Le parfum que vous aimez sur vous

Celui qui sied à mon humeur ! J’ai la chance d’avoir plusieurs dizaines de flacons chez moi, et de pouvoir en changer régulièrement. Parmi ceux auxquels je reviens souvent vers Shalimar de Guerlain, Dolce Vita de Dior, Les Nuits d’Astier de Villatte, L’Heure Perdue de Cartier, la Fleur d’Oranger de Fragonard, N°5 de Chanel, Dans tes Bras des Éditions de Parfum Frédéric Malle, Youth Dew d’Estée Lauder, Bois d’Orange de Roger Gallet, et Muschio Bianco de Tesori d’Oriente, une petite pépite que j’achète dans les supermarchés italiens. Ceci étant, mon humeur me dicte le plus souvent de ne rien porter du tout, pour garder le nez alerte.

Les nuits, Astier de Vilatte
Fleur d’Oranger Intense, Fragonard

Celui que vous aimez sentir sur les autres

Tous ceux qui me font penser à des personnes que j’aime, ou qui me ramènent à des moments heureux de ma vie. Je trouve merveilleux que de temps en temps, une personne croisée au hasard dans la rue provoque une irruption de souvenirs dans ma tête, à son insu, simplement grâce au parfum qu’elle porte.

L’odeur qui pue mais qu’on adore

Allez, j’avoue : les couches de mes filles, pendant les premiers mois de leur vie, à l’époque où elles n’avalaient rien d’autre que mon lait. Une odeur douce, entre brioche et levain !

L’odeur cosmétique fétiche

Le Monoï d’Yves Rocher, que je mets tous les étés dans ma valise depuis l’adolescence, et qui concentre donc toute l’insouciance des grandes vacances. Et je raffole aussi de l’odeur du talc Borotalco italien.

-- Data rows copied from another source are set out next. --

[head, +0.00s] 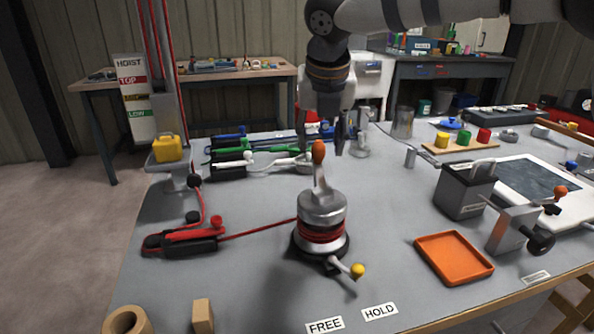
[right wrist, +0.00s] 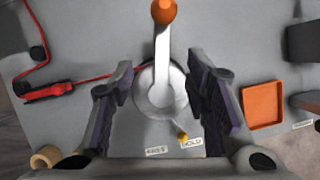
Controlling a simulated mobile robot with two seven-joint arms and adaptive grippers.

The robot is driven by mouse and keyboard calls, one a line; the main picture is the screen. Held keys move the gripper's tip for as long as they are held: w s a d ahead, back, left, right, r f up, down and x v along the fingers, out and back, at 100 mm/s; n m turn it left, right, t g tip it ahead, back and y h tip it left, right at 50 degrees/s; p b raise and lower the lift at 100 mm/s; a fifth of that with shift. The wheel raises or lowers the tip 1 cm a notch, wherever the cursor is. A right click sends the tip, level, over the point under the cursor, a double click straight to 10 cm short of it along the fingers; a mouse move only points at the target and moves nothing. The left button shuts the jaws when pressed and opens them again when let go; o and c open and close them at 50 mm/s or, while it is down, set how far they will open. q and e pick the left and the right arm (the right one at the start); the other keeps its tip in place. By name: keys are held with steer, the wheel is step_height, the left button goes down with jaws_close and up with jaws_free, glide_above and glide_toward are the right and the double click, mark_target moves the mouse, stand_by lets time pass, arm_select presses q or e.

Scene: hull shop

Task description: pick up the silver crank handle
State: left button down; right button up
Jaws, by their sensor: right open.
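The silver crank handle (head: 321,180) stands on top of the winch drum (head: 322,208) and ends in an orange knob (head: 319,151). In the right wrist view, the crank handle (right wrist: 162,55) runs from the drum's round top up to the knob at the upper edge. My right gripper (head: 323,135) is open and points down, at the knob's height or a little above in the head view. In the right wrist view, its fingers (right wrist: 160,75) lie either side of the handle, with gaps on both sides. My left gripper is not in view.
A short lever with a yellow knob (head: 357,271) sticks out at the winch's base. A red rope (head: 262,231) runs left from the drum. An orange tray (head: 454,258) and a grey crank unit (head: 512,228) stand to the right. Bench space between winch and tray is clear.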

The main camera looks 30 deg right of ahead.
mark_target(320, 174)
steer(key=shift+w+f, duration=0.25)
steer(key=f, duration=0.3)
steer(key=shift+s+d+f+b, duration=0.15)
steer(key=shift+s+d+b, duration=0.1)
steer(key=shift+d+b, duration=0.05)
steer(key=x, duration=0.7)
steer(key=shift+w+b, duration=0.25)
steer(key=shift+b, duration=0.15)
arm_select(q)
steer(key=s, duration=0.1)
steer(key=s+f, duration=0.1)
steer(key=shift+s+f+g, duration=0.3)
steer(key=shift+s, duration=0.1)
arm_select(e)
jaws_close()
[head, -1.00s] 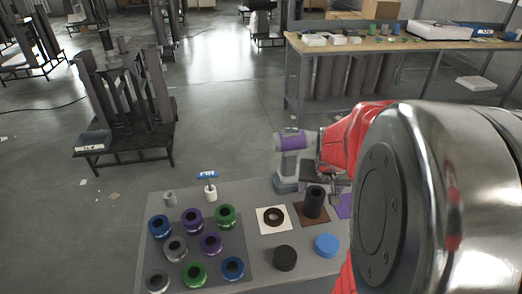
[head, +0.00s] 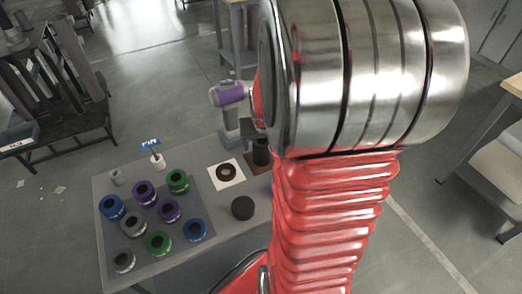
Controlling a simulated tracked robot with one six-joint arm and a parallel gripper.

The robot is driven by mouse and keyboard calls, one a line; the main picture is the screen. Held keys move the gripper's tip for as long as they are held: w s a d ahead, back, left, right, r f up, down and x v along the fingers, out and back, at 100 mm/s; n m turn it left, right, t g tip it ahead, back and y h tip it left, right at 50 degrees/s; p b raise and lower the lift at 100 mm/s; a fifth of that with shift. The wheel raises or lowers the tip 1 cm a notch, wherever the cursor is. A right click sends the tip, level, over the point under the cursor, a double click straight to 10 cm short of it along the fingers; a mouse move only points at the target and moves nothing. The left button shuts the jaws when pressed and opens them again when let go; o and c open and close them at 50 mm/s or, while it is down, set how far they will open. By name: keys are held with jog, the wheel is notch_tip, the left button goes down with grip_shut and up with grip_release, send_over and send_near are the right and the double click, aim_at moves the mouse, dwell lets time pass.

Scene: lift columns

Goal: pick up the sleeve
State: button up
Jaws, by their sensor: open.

La place que le parfum prend chez vous ?

Physiquement : deux bouts d’étagères, et trois grandes boites rangées sous mon lit. Symboliquement : une bonne partie de ma vie.

L’odeur de demain

S’il y a un « demain » pour notre humanité, il ne peut avoir qu’une seule odeur : celle du monde qui nous entoure, dans toutes ses nuances de vie et toute sa diversité.